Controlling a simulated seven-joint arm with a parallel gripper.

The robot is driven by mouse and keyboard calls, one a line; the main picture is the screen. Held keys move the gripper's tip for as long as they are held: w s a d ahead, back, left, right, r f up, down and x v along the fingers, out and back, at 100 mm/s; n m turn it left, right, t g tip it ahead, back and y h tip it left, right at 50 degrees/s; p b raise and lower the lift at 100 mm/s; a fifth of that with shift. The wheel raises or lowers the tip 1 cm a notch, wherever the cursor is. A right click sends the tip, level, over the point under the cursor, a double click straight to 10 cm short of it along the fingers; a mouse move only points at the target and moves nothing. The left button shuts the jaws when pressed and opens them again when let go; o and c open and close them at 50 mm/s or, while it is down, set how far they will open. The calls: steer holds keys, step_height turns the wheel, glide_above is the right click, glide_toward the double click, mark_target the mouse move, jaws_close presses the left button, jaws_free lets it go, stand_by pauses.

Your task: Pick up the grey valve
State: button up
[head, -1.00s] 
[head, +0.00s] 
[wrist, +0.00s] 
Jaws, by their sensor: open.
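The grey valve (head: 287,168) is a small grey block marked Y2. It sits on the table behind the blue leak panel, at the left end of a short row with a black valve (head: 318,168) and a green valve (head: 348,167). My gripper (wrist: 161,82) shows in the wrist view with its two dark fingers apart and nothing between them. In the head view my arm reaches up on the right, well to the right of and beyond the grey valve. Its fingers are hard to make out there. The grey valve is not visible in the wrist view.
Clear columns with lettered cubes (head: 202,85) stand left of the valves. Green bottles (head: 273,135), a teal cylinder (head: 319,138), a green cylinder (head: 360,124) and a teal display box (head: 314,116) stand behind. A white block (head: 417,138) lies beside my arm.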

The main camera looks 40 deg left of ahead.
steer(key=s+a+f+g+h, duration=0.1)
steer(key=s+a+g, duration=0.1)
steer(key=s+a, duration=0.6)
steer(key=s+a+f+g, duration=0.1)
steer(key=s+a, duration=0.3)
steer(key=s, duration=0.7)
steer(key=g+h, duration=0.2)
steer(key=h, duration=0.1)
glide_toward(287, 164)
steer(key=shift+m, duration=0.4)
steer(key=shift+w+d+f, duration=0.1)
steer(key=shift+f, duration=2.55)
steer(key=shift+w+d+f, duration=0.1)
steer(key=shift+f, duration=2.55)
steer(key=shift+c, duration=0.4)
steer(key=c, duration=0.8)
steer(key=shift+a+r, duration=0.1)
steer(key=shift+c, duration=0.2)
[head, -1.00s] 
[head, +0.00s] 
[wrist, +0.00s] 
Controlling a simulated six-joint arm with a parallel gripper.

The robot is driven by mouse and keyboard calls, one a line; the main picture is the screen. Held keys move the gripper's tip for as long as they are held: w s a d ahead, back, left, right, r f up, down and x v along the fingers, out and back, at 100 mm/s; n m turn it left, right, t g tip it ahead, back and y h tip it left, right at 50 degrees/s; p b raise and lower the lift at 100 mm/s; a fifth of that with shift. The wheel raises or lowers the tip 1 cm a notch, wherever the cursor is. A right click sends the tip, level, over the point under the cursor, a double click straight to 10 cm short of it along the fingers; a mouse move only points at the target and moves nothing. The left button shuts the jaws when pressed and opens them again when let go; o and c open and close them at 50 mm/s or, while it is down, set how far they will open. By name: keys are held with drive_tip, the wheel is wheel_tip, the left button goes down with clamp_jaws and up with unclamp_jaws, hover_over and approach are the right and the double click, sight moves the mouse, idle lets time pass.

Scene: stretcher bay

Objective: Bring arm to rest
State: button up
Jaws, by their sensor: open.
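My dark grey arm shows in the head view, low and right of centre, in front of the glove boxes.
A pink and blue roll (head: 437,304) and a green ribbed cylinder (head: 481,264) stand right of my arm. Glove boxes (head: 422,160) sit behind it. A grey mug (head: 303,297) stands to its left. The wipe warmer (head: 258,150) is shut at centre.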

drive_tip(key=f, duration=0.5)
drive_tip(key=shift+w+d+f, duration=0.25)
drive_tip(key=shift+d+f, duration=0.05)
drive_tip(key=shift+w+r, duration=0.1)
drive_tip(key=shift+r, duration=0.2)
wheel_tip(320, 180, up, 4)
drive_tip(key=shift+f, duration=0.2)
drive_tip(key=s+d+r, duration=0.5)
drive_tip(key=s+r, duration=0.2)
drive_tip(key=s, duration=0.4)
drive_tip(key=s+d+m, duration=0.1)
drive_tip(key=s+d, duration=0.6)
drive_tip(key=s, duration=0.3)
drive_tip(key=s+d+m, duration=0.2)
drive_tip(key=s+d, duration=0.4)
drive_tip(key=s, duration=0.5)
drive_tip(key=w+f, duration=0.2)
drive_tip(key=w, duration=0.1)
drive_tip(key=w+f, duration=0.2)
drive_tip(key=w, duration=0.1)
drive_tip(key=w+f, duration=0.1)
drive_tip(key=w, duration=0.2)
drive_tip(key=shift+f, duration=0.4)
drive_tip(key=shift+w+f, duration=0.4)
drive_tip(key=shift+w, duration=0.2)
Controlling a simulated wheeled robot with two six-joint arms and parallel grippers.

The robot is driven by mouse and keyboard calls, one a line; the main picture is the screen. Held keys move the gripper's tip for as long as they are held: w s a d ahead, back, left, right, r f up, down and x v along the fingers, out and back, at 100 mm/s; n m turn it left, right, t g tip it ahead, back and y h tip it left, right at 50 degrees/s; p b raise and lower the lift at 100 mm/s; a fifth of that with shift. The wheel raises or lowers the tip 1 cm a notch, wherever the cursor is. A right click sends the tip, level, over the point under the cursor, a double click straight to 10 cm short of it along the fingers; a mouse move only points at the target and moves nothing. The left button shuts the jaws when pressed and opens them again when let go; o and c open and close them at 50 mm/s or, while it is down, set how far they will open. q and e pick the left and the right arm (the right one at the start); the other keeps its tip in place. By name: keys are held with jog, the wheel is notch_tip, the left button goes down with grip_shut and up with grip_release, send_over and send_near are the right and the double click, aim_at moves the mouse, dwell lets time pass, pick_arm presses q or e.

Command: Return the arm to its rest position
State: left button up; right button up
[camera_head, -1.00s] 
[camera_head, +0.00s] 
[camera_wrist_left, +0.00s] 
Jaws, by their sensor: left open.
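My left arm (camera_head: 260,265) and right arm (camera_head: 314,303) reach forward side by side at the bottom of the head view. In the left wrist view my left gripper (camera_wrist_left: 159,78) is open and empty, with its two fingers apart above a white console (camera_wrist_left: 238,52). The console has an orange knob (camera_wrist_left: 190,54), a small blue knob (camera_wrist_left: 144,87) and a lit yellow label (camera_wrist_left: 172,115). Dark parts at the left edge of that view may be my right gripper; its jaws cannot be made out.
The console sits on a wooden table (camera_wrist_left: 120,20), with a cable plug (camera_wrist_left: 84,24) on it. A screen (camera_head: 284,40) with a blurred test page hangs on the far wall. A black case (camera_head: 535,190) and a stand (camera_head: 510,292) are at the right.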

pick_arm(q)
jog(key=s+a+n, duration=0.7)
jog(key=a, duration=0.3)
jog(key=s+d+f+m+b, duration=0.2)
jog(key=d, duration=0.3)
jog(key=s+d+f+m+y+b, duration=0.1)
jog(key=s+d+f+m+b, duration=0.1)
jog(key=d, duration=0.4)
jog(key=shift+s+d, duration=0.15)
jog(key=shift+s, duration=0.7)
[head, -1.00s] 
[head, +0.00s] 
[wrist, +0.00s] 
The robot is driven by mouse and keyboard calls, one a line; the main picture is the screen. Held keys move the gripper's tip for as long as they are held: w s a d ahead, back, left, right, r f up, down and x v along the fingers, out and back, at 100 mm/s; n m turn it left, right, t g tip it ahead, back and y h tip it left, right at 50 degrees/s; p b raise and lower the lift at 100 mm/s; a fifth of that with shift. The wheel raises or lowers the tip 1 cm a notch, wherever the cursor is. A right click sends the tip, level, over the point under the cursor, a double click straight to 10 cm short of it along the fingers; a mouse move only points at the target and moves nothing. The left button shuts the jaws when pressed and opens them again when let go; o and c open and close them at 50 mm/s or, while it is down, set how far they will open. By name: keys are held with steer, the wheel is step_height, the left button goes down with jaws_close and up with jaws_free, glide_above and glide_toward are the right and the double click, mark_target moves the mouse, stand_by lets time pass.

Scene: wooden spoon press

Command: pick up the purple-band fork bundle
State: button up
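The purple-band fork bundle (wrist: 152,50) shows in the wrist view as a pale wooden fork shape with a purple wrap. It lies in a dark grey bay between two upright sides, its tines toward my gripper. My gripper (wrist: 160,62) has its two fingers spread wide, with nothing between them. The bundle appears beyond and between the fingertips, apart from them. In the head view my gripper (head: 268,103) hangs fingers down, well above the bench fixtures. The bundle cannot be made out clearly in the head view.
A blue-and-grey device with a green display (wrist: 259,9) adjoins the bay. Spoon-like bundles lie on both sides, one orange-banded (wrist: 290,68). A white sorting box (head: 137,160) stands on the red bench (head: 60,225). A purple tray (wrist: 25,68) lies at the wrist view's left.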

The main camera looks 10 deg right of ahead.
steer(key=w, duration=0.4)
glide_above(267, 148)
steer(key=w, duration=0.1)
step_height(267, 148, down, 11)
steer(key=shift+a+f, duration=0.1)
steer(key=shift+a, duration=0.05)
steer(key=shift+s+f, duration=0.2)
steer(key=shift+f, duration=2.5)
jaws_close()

* PROBLEM TO WORK ON
Report every line in the data above in which the word "rest" appears.

* RESPONSE TO THE EXERCISE
Objective: Bring arm to rest
Command: Return the arm to its rest position

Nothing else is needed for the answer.